Buenos Aires, a cidade do tango, viu surgir grandes artistas. Foi lá que nasceu, por exemplo, o escritor Jorge Luis Borges. Foi, também, nos palcos da capital argentina que o compositor Astor Piazzolla mostrou-se ao mundo, para o bem da música e para irritação dos puristas. O legado de figuras de peso como essas, no entanto, não é tudo o que Buenos Aires oferece, no campo da cultura, a seus moradores ou visitantes. Espalhados pelas ruas portenhas, misturados à bela arquitetura de inspiração européia, estão alguns espaços privilegiados para as artes visuais. No bairro da Recoleta, localiza-se o Museu Nacional de Belas Artes, com 32 salas e onze mil peças, entre escultura e pintura. Há obras de Van Gogh, Monet, Kandinsky, Modigliani e outros grandes nomes. No bairro Palermo, fica o Museu de Artes Plásticas Eduardo Sívori, que abriga uma volumosa coleção de pinturas, desenhos, gravuras e tapeçarias. E no Retiro, no último piso das Galerías Pacífico, funciona o Centro Cultural Borges, que, além de expor permanentemente fotografias e objetos do escritor, também realiza mostras de artistas reconhecidos em âmbito internacional.
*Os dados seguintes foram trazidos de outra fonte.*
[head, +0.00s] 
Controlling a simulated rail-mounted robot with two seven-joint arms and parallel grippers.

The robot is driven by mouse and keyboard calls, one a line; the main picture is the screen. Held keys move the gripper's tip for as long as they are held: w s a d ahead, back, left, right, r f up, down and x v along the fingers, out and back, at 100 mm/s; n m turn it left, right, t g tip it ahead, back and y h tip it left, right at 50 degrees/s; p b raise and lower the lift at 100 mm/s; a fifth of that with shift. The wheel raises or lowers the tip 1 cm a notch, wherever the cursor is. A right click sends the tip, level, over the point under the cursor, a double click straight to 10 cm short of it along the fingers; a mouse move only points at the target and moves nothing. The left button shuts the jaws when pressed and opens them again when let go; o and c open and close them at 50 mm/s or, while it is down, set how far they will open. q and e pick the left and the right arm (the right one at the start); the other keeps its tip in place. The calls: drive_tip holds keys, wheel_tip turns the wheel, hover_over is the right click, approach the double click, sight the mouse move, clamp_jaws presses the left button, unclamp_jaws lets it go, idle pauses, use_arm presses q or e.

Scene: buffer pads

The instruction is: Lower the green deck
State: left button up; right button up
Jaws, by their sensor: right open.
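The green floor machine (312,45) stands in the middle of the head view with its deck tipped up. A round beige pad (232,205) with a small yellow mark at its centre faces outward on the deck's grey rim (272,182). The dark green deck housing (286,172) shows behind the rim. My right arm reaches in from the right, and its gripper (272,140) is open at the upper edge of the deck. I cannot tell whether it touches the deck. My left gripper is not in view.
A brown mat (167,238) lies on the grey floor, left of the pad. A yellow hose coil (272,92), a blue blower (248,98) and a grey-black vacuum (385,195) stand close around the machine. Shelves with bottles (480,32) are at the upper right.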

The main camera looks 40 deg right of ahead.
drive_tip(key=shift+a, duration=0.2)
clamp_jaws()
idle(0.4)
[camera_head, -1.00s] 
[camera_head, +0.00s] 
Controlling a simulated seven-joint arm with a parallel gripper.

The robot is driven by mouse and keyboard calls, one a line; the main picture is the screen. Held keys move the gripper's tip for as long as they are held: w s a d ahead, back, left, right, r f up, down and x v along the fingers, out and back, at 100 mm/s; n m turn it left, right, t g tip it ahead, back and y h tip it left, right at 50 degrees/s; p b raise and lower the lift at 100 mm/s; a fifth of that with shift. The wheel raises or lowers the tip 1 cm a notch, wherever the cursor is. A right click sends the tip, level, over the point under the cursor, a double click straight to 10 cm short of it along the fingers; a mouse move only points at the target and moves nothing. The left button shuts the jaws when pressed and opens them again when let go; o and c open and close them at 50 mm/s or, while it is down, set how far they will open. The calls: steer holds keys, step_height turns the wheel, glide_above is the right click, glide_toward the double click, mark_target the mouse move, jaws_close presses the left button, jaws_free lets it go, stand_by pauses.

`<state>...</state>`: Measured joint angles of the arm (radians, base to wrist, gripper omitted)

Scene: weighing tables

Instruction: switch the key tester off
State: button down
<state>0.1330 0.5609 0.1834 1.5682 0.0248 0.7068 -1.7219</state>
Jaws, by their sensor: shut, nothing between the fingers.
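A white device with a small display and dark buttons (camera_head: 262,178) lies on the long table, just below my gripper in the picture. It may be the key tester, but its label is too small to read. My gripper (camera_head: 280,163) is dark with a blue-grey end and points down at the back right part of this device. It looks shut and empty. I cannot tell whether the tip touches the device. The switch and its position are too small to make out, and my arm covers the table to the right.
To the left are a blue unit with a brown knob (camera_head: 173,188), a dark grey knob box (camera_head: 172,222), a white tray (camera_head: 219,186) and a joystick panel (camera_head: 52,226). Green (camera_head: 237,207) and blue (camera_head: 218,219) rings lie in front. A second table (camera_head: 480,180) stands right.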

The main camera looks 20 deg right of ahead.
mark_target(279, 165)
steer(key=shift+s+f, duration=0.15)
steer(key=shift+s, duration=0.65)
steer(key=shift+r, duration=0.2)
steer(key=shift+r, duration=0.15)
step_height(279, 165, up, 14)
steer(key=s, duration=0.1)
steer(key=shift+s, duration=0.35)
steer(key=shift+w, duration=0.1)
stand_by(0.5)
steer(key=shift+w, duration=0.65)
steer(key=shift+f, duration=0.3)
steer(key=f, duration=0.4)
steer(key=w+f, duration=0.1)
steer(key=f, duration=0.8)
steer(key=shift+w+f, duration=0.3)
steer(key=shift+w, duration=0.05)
Na atualidade, porém, a grande atração do circuito de museus de Buenos Aires é o Malba – Museu de Arte Latino-americana de Buenos Aires. Inaugurado em setembro de 2001, o Malba é considerado um dos maiores museus privados do mundo (os portenhos dizem que é o maior). O espaço realiza exposições temporárias, conferências e ciclos de cinema, mas seu principal chamariz é a exposição permanente “Arte latinoamericano siglo XX”, que apresenta o acervo particular do colecionador Eduardo Costantini, fundador do museu. São 140 obras de grandes artistas latino-americanos do século 20 – do brasileiro Cândido Portinari ao uruguaio Joaquín Torres-García, do mexicano Diego Rivera ao argentino Antonio Berni. A mostra percorre desde os inícios do século passado – período que corresponde ao chamado Modernismo – até a contemporaneidade, contemplando obras da Argentina, Uruguai, Brasil, Chile, Venezuela, México, Colômbia, Equador e Cuba.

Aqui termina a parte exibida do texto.